We can’t replicate Samuel’s experience. We don’t want to hear what God said to Eli. Those events are just  over 3,000 years old. But we can learn, as Samuel learnt, in the environment of worship how to listen to God  in our time and in our place. And for us, we grow up hearing and learning about the Word made flesh, about  Jesus – and the Word was with God and is God – and we all not only listen and hear the stories of Jesus and  who was before and what happened after he ascended but we also can read it for ourselves in the Bible.  

The Bible speaks a little about Scripture – words authorised by prophets and by apostles – as truth and it is  an article of faith that Christians believe that the Old and New Testaments are inspired by the Holy Spirit to  keep us focused on Jesus. Printed words present us with the Word made flesh and any speaking in his name – think pastors or teachers or anyone who talks about Jesus – is then placed within the parameters of what the  prophets and apostles have said.  

This means that if today God speaks to us as he did to Samuel, we run it past the canon – the authority of  Scripture – to see whether it is true. Eli performed that function for Samuel’s words. He verified then and  there that God had spoken and Samuel would finally know that God had spoken when the judgement fell – 

and it did when the ark of the covenant was captured by the Philistines and the sons were killed and Eli died  on hearing the news. Then Samuel would have known that the voice speaks true. And we can recognise  voices. 

But for us that means all voices about God and Jesus and about things spiritual and about faith and hidden  things and mysteries and living in this world with Jesus must be referenced, critiqued, sieved through  Scripture irrespective of the voice speaking. Cults and false teaching emerge when voice trumps text; when  the spoken words update the written words to give a different message to what Jesus wants for the world.  And we hear about Samuel because it is written and wherever those words take us in our understanding and  learning – wherever the Holy Spirit leads us – not to get lost but to stay following Jesus, we check our  interpretation, our thoughts with Scripture. A strong Lutheran principle of understanding God’s Word is  ‘Scripture interprets Scripture’ to give us a coherent message. 

And I stand here to tell you that the coherent message is that God loves this world that he gave his only Son  – to be the Lamb of God to take away the sins of the world – that whoever believes in him has eternal life  which begins now – we live with Jesus now who comes to us through words – Law and Gospel is how we  hear God – messages about us and our behaviour and messages about God his behaviour – and through  water, bread and wine so that we can live in this world day by day. 

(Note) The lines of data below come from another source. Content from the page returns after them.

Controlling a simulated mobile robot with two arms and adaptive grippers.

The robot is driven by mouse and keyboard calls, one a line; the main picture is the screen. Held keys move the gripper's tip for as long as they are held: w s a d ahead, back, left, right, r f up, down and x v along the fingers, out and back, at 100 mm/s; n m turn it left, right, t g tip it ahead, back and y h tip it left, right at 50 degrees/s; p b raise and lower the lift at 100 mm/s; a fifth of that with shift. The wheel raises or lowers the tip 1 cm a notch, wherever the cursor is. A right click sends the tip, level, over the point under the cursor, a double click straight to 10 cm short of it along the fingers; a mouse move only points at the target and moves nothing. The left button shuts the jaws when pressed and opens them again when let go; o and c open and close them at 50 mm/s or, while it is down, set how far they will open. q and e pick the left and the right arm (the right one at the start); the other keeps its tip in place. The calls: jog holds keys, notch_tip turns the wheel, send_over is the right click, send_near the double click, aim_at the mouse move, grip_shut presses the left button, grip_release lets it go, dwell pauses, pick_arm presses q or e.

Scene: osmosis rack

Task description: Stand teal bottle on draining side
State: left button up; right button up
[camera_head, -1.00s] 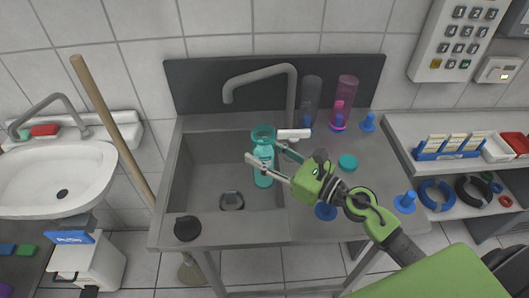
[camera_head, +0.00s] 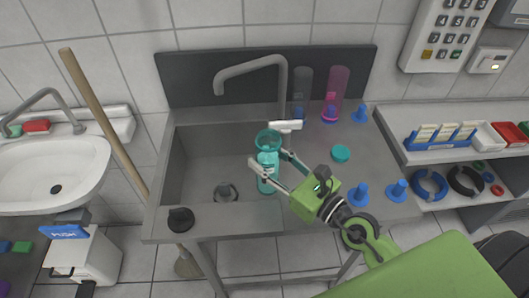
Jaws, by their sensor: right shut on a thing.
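The teal bottle (camera_head: 267,174) is upright between the fingers of my right gripper (camera_head: 270,161), over the right part of the sink basin. It has a wide round teal top and a pale label. My right gripper is shut on it. Whether the bottle's base touches anything is hard to tell. The flat grey draining side (camera_head: 322,178) lies to the right of the basin. A teal round cap (camera_head: 341,153) lies on it. My left gripper is not in view.
A grey tap (camera_head: 250,68) arches over the basin (camera_head: 200,165). Clear and pink cylinders (camera_head: 337,90) stand at the back right. Blue stoppers (camera_head: 360,193) stand on the draining side's right part. A black round thing (camera_head: 181,219) sits at the front left rim.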

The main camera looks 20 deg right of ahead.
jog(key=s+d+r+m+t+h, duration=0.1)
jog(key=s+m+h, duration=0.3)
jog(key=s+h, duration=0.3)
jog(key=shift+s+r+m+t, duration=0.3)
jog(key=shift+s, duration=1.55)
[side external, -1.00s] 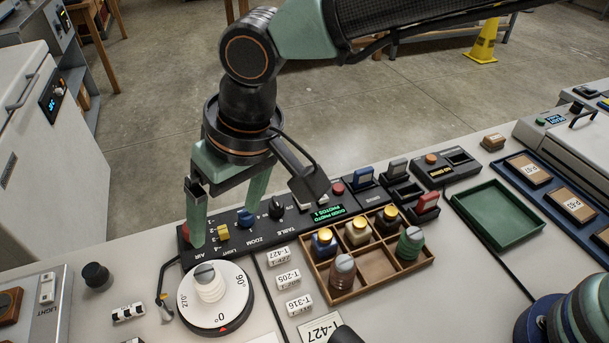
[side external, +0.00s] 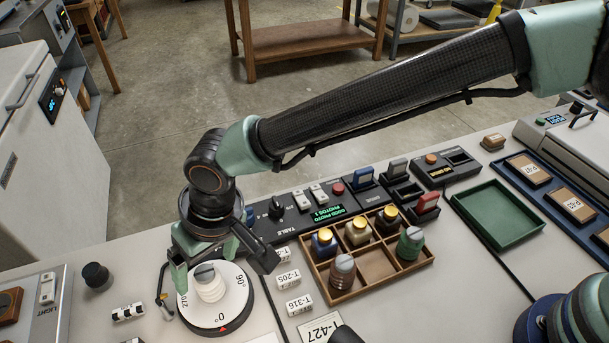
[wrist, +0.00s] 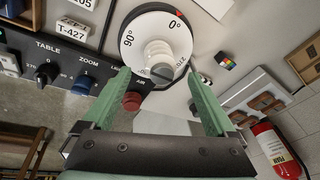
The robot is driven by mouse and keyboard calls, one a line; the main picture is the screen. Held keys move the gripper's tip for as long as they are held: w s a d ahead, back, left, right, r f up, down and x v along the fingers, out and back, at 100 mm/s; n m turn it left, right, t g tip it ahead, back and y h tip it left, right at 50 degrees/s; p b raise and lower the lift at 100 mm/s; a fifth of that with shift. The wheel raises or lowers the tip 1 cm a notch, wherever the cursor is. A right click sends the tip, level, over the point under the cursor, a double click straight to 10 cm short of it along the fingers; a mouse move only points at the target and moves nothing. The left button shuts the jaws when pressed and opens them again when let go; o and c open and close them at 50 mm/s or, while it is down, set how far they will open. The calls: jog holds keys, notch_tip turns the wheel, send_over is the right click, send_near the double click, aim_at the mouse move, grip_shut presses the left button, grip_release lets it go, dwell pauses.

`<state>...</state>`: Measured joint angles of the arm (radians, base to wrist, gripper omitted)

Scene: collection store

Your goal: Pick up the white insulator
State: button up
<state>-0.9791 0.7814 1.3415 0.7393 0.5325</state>
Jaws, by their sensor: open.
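The white insulator (side external: 209,283) is a ribbed piece with a grey slotted top. It stands upright on the round white turntable (side external: 236,316), which is marked in degrees. It also shows in the wrist view (wrist: 158,58), ahead of and between the fingertips. My gripper (side external: 206,268) is open with green fingers just above the turntable, near the insulator's top. In the wrist view my gripper (wrist: 158,72) has one finger on each side of the insulator, with visible gaps. I cannot tell from these views how far down the fingers reach beside it.
A black control panel (side external: 288,228) with knobs runs behind the turntable. A wooden divided tray (side external: 376,266) holding several other insulators stands to the right. White labels (side external: 288,279) lie between them. A green tray (side external: 497,214) is empty. A black knob-like piece (side external: 96,275) stands at left.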

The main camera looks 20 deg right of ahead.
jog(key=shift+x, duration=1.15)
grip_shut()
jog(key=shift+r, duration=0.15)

But what if God was to say to us something like he said to Eli? It is a niggling question. That would make us  fearful of God I expect especially if we know our guilt. And yet we can learn from Eli – who stood at the  altar, the tabernacle, and shrines and touched holy things and spoke holy words – that this God rescued his  people, nurtured them in the wilderness, and is with them in their living in the land – that this God is good. We could also read the text carefully and see that if this passage applies to anyone specifically then it is to  the person standing at an altar and if that’s not your role then it is not speaking directly to you. Or we could  consider what God has said to Eli and why – God to his priest – and then consider our situation and that  everything in the Old Testament is fulfilled in Jesus and that means that for us Jesus is our high priest, our  sacrifice, our judgement, our punishment, and our death – not so that we can be like Eli but precisely so that  we can live in faith with God day by day – not lip service but in deeds as well as words because Jesus 

suffered the judgement due to us. Where Jesus is rejected there judgement lies but in the struggle with sin  and faithfulness the call to repentance – to hear Law and Gospel – is the call to live. Yes, we deserve to hear  judgement but instead because of Christ, we hear the absolution, mercy, forgiveness, new starts – that affect  how we live, how we behave, what we say, what we do to those around us. ‘Faith active in love’ as the Bible  says. 

Because of Jesus, to hear God is about not being afraid. Yes, we will be challenged and stretched and  uncomfortable as we battle with our sinful self but we return to church each Sunday to hear – and daily in  our mind – or strictly to the font – to hear to all those baptised, ‘Don’t be afraid, I have called you by your  name, you are mine’ and in our heads we know that this God – with the face of Jesus – is good – and so we  listen and read and meditate and pray and eat and drink God’s Word – it is best to do it each day.